While Kilalea expects that the amount of money spent on exploration may shrink with the BHP Billiton and a possible Rio Tinto exits, he adds that Canada is still seeing a relatively large proportion of investment dollars in exploration.

The present downturn is making it difficult for explorers to find the money,” he said. “But it’s also true that Canada is the least explored of the diamond regions because it’s quite difficult to carry out the exploration and proving of kimberlite there.”

Adding canadian value

Canada’s diamond manufacturing sector is banking on the long-term success of these projects and is encouraged by the fact that Canadian companies are playing a bigger role in mining.

Harry Winston is beneficial to us because it’s basically a Canada-based company,” said DMAC’s Zimerman, who is also a founding director of the recently established Diamond Bourse of Canada (DBC). “The larger companies are less inclined to deal with smaller Canadian diamond manufacturers.”

Most of Canada’s rough diamonds are exported and Zimerman indicated that the biggest challenge facing DMAC is procuring enough rough to grow the industry. While DMAC has just four members employing approximately 50 people, Zimerman estimates there is potential to grow that to 5,000 employees.

Not enough rough stays in Canada,” Zimerman explained. “We think there is a made-in-Canada solution that would benefit us in the long term.

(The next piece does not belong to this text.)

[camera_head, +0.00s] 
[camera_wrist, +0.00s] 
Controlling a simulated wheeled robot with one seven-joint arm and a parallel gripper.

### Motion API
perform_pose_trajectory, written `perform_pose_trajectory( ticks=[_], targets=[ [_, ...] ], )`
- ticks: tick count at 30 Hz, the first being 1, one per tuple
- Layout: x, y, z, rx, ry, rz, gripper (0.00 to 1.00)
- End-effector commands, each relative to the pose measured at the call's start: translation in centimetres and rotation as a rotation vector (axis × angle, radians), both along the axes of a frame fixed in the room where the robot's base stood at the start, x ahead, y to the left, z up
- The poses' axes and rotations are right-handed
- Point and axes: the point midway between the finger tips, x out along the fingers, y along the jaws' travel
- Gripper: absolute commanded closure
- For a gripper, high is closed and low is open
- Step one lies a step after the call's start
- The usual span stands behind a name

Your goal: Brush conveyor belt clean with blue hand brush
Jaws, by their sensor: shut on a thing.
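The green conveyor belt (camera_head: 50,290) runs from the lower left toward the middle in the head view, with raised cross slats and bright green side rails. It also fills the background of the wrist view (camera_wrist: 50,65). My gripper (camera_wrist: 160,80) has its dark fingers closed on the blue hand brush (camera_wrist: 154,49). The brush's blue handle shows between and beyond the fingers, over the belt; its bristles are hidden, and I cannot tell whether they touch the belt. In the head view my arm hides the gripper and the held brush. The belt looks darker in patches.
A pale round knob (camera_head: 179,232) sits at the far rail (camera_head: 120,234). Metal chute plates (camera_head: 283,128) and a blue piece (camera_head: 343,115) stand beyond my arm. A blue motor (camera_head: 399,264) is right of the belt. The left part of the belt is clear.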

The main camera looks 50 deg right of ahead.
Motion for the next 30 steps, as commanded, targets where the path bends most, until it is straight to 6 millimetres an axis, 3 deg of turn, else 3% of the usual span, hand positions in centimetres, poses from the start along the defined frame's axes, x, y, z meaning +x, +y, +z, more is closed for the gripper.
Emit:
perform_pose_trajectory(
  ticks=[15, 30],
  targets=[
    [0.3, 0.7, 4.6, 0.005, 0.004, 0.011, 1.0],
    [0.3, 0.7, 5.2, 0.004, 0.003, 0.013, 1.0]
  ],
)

He stresses, however, that it will require closer cooperation with the mining sector and acknowledges that part of DMAC’s task involves convincing others that adding value would benefit everyone.

Currently, De Beers sells 10 percent of its Canadian production to two local sightholders, while the remainder is sent to Botswana to be mixed with its other production and distributed to its global clients. Rio Tinto sells its goods to select clients and partly through its auctions, while BHP Billiton has sold it’s rough by open tender in Antwerp, and Harry Winston sells mainly to contracted clients. The Canadian Diamond Bourse, which was established in 2010 and currently has over 100 members, does not facilitate rough trading or tenders.

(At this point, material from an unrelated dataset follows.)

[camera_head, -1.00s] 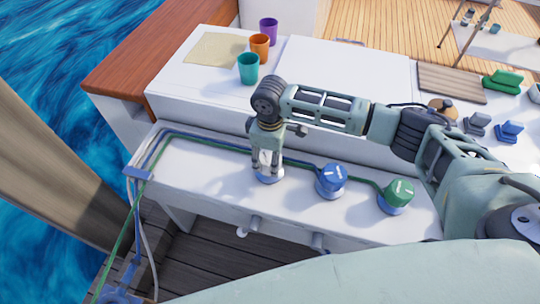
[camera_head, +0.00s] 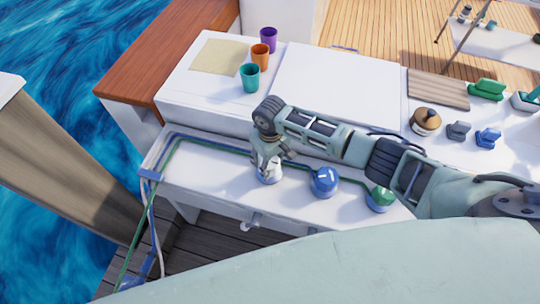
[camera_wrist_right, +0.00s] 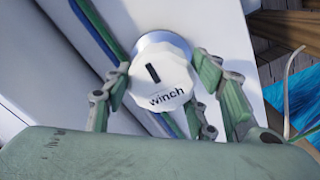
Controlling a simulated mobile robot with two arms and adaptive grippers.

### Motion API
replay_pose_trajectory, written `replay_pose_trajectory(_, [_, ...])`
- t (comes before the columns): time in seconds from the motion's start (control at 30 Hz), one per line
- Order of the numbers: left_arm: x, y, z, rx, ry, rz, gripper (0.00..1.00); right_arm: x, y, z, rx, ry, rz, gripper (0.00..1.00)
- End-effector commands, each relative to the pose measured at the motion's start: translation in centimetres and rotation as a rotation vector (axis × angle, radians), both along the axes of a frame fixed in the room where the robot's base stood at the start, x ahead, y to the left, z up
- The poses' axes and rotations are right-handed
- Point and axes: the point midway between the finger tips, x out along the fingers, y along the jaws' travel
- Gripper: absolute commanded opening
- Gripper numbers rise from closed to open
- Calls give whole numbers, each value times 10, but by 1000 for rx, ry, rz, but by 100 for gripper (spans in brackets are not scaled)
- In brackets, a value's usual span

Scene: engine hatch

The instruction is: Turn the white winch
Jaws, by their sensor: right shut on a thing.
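The white winch (camera_head: 269,175) is a round knob on the white ledge, left of the blue knob. Part of the winch is hidden by the fingers in the head view. My left gripper is not in view.
A blue winch (camera_head: 324,181) and a green winch (camera_head: 380,198) stand to the right on the ledge (camera_head: 210,180). Blue and green ropes (camera_head: 210,142) run along it. Three cups, the nearest teal (camera_head: 250,78), stand on the upper white surface.

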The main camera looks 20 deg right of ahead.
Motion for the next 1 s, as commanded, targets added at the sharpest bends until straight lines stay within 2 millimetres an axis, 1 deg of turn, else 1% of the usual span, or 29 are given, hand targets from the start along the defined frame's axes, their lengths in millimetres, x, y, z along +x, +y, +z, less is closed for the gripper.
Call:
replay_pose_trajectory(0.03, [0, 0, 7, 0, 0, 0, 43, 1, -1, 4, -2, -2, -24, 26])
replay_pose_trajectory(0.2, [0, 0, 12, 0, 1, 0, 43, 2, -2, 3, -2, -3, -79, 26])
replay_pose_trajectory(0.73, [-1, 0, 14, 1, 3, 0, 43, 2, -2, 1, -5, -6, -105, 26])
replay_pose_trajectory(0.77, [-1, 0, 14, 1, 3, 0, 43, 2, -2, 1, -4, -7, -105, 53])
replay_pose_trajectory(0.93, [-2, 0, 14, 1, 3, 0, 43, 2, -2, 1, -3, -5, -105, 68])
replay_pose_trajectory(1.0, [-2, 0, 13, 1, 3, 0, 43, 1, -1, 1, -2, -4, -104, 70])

By procuring more local diamonds for manufacturing, DMAC believes it will gain a competitive advantage over other centers through the country’s strong brand. “The Canadian diamond industry truly has a unique product in that it has the cleanest, most ethically sourced goods, adhering to the highest environmental standards,” Zimerman said. “And we’re close to the U.S., the largest diamond market in the world.”

Furthermore, unlike most other diamond producing countries, the Canadian government does not own a stake in its mines. But neither does it have a legislated beneficiation policy.

Zimerman explains that the jurisdiction over natural resources is based on the local territories, which bodes well for the exploration community.

We’re trying very hard to develop an inter-provincial national policy toward Canadian resources,” he notes. “But because of the nature in which Canada conducts its business, it does not have a policy of trying to maximize value [further along the supply chain]. Rather, its focus is on trying to open its doors to anyone wanting to explore.”

That’s encouraging for a global diamond industry desperate for new sources of rough, and for those concerned about Canada’s diminishing supply. While the country may be making a final push at Ekati and Diavik, it is still considered the burgeoning new-comer when it comes to diamond mining. And even if it does not expect to replicate the heady early days of finding diamonds, it seems there are yet to be explored opportunities in Canada.